Monday, September 14, 2009

This Week In Tickets: 7 September 2009 to 13 September 2009

See, this is more like what I was hoping to see in terms of how I figured the tickets being laid out would look:

This Week In Tickets!

Despite the relatively low grades you'll see for some of these movies below, I am genuinely enjoying the James Whale series at the Harvard Film Archive. Whatever other flaws he had as a filmmaker, he did give us the first two brilliant Universal Frankenstein movies, and even the movies that don't work generally have something interesting in them.

I'm not sure how much of the rest of the series I'll see - The Boston Film Festival starts this coming Friday, and could knock out both Show Boat and the melodrama double feature on the 21st. Of course, it might just not, because the BFF frustrates me. I really hate to act like an entitled film critic, but name me one website that has covered the BFF more than eFilmCritic has over the past couple years. Would it have killed them to acknowledge the email I sent this year - relatively late in the game, I admit - and send me some information, let alone have my name on file from previous years?

It's frustrating. Anyway, I'm almost done with the movies I saw at Fantasia, and can get to their screeners and the ones I just got from Fantastic Fest soon. You know, guys who want coverage. In the meantime, some quick reviews of how I spent the past week.

Flammen & Citronen (Flame & Citron)

* * * (out of four)
Seen 7 September 2009 at Landmark Kendall Square #3 (First-run)

Flame & Citron tells the story of two members of the Danish Resistance during World War II - "Flame" (Thure Lindhardt), who takes assignments to assassinate collaborators, and "Citron" (Mads Mikkelsen), his driver. There are women in their lives - an attractive, older courier for Flame; a wife and daughter that Citron fears bringing too near his violent world. The opening act is a nice example of this sort of war story, gritty and procedural, but it's not until the middle that the good stuff starts.

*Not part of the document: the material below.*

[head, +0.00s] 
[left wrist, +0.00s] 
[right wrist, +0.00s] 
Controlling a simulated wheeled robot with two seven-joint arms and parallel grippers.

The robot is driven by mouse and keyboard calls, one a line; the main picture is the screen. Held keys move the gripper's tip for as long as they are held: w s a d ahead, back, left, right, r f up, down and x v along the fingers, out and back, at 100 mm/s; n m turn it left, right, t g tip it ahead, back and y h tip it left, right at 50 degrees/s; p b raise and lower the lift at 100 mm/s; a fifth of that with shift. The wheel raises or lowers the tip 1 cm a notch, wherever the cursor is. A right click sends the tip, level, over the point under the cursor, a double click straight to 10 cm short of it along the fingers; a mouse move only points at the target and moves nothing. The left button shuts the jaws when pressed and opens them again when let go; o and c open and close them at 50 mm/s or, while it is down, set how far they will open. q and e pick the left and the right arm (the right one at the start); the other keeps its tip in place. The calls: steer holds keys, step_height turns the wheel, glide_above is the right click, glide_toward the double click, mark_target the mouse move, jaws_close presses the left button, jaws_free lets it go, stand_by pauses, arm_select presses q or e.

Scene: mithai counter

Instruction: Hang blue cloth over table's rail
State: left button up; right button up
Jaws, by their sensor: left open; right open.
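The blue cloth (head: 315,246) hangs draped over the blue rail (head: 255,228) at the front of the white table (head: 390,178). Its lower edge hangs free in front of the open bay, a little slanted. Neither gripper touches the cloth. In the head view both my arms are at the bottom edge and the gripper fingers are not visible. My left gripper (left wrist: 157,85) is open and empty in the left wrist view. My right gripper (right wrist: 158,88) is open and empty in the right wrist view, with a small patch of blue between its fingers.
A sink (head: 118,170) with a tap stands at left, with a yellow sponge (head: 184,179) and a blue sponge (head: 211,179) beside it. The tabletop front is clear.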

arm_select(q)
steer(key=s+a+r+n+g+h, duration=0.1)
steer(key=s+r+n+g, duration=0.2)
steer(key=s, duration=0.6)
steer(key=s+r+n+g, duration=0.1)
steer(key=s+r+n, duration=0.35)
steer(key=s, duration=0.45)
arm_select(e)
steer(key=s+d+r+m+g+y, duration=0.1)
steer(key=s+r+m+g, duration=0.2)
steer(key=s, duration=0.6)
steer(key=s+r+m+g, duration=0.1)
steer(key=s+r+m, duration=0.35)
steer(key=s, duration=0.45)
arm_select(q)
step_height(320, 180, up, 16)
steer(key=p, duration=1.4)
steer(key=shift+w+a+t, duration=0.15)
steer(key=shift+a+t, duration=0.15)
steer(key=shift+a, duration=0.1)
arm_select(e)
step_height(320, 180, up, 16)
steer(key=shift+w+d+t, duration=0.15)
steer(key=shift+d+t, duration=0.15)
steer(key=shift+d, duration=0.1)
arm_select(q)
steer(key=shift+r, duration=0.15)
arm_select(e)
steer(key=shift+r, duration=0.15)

That good stuff is playing with the idea that as soldiers, Flame & Citron really have no idea of the chain of command much more than one level above them, and can find themselves used for someone else's personal gain, or maybe they're doing some of the Nazis' dirty work for them. When the movie is playing up this delicious uncertainty, it's never less than engrossing, and I found myself not really wanting to know who was loyal and who was a traitor. The feeling of the moment was too good to replace with anything else.

It turned out that the discovery wasn't nearly as exciting as the wondering, and the big action scenes that follow are kind of a let-down. They're grandiose where so much of the rest of the film was tightly controlled. But at least the suspense was good while it lasted.

The Old Dark House

* * ½ (out of four)
Seen 11 September 2009 at the Harvard Film Archive (James Whale: Of Monsters, Melodrama and the Production Code)

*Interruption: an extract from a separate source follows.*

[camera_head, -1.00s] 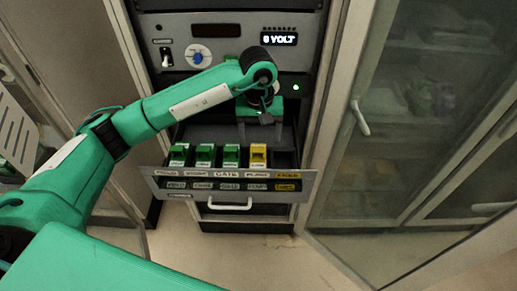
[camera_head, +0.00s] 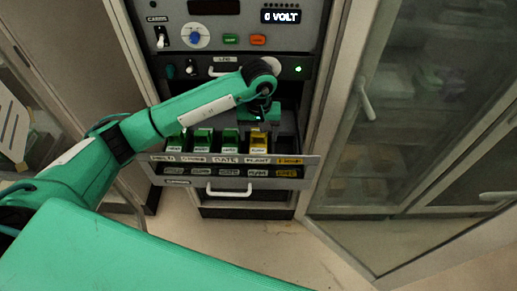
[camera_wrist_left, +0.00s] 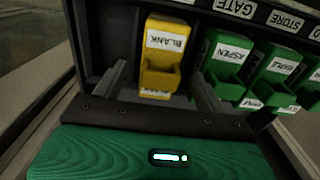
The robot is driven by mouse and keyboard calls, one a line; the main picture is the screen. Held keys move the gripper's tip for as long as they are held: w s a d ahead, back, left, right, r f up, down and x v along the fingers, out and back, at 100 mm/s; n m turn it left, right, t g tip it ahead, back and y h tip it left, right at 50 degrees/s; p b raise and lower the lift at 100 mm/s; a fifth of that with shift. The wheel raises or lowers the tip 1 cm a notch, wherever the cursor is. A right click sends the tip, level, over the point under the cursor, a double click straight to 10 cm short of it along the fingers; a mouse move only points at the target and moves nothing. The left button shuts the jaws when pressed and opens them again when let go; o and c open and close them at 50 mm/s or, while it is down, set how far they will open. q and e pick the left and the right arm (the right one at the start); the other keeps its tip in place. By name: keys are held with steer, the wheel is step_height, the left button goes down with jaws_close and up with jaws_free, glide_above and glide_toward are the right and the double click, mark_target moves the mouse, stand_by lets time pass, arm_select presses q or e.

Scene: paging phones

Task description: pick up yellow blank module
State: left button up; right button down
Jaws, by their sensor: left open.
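The yellow module (camera_head: 258,141) stands in the open drawer (camera_head: 176,181), at the right end of a row of modules. In the left wrist view the yellow module (camera_wrist_left: 160,60) carries a label reading BLANK. My left gripper (camera_head: 258,124) is above and behind it in the head view. In the wrist view the two fingers of my left gripper (camera_wrist_left: 158,92) are apart, one on either side of the yellow module's lower end. Whether they touch it cannot be told. My right gripper is not in view.
Several green modules (camera_head: 202,140) stand left of the yellow one; in the wrist view the nearest green module (camera_wrist_left: 227,60) reads ASPEN and sits close beside one finger. A control panel (camera_head: 225,60) rises behind the drawer. A glass-door cabinet (camera_head: 400,130) stands at the right.

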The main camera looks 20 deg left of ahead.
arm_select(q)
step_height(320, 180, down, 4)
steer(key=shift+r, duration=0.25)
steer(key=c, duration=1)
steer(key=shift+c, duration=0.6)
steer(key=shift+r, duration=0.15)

The Old Dark House was director James Whale's first horror film after Frankenstein, where he was apparently given somewhat free reign. If that's the case, it's evidence that Whale was more than a little nutty. A flooded-out road forces two groups of city-dwellers to take shelter in the dilapidated home of the peculiar Femm family - a group that would be off-putting enough even without a scarred, silent Boris Karloff as their butler.

I doubt that this is the first horror-comedy, but it is likely one of the first to fall into the trap of not exactly being a spoof, but just never actually working on scaring the audience. It winds up being an expression of Whale's own personal quirkiness, but neither funny nor suspenseful enough to be much more than kind of interesting.

Remember Last Night?

* * * (out of four)
Seen 11 September 2009 at the Harvard Film Archive (James Whale: Of Monsters, Melodrama and the Production Code)

If I find the time between the end of the Fantasia stuff and the start of the BFF, I will probably add this bizarre fusion of The Thin Man and The Hangover to the HBS database and give it a full review, because the thing is so darn odd that it deserves wider notice, even if it is (sadly) not available on video.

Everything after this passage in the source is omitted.